▸ **PROBLEM DETAILS**
Copy all lines that contain the word "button".

▸ **DATASET SECTION**

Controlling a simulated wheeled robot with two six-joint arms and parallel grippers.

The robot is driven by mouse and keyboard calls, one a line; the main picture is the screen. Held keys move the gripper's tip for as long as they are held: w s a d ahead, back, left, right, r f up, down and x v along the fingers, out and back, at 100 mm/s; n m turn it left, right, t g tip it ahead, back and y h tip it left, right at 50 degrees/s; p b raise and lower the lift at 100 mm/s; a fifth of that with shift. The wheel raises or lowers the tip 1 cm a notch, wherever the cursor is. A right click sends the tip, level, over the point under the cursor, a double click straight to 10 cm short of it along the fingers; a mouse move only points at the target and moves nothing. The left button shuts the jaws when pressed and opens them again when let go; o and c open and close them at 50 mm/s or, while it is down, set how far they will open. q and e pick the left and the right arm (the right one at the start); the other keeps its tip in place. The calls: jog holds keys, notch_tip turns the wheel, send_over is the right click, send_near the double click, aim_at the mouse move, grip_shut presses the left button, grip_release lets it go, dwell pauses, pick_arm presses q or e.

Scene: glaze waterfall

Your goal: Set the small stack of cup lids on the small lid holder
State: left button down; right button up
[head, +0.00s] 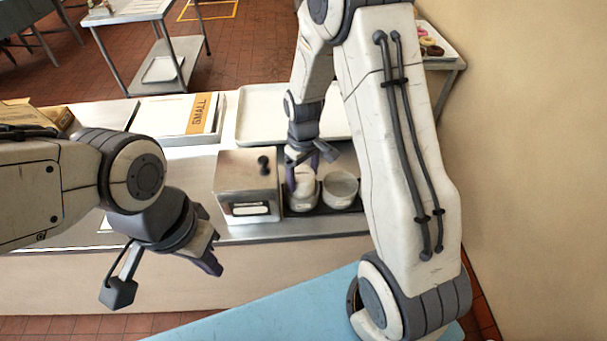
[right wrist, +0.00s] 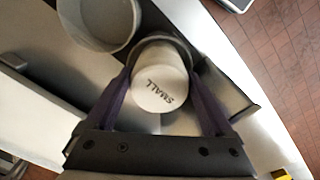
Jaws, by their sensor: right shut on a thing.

▸ **RESULT OF THIS TASK**
The robot is driven by mouse and keyboard calls, one a line; the main picture is the screen. Held keys move the gripper's tip for as long as they are held: w s a d ahead, back, left, right, r f up, down and x v along the fingers, out and back, at 100 mm/s; n m turn it left, right, t g tip it ahead, back and y h tip it left, right at 50 degrees/s; p b raise and lower the lift at 100 mm/s; a fifth of that with shift. The wheel raises or lowers the tip 1 cm a notch, wherever the cursor is. A right click sends the tip, level, over the point under the cursor, a double click straight to 10 cm short of it along the fingers; a mouse move only points at the target and moves nothing. The left button shuts the jaws when pressed and opens them again when let go; o and c open and close them at 50 mm/s or, while it is down, set how far they will open. q and e pick the left and the right arm (the right one at the start); the other keeps its tip in place. The calls: jog holds keys, notch_tip turns the wheel, send_over is the right click, send_near the double click, aim_at the mouse move, grip_shut presses the left button, grip_release lets it go, dwell pauses, pick_arm presses q or e.
State: left button down; right button up

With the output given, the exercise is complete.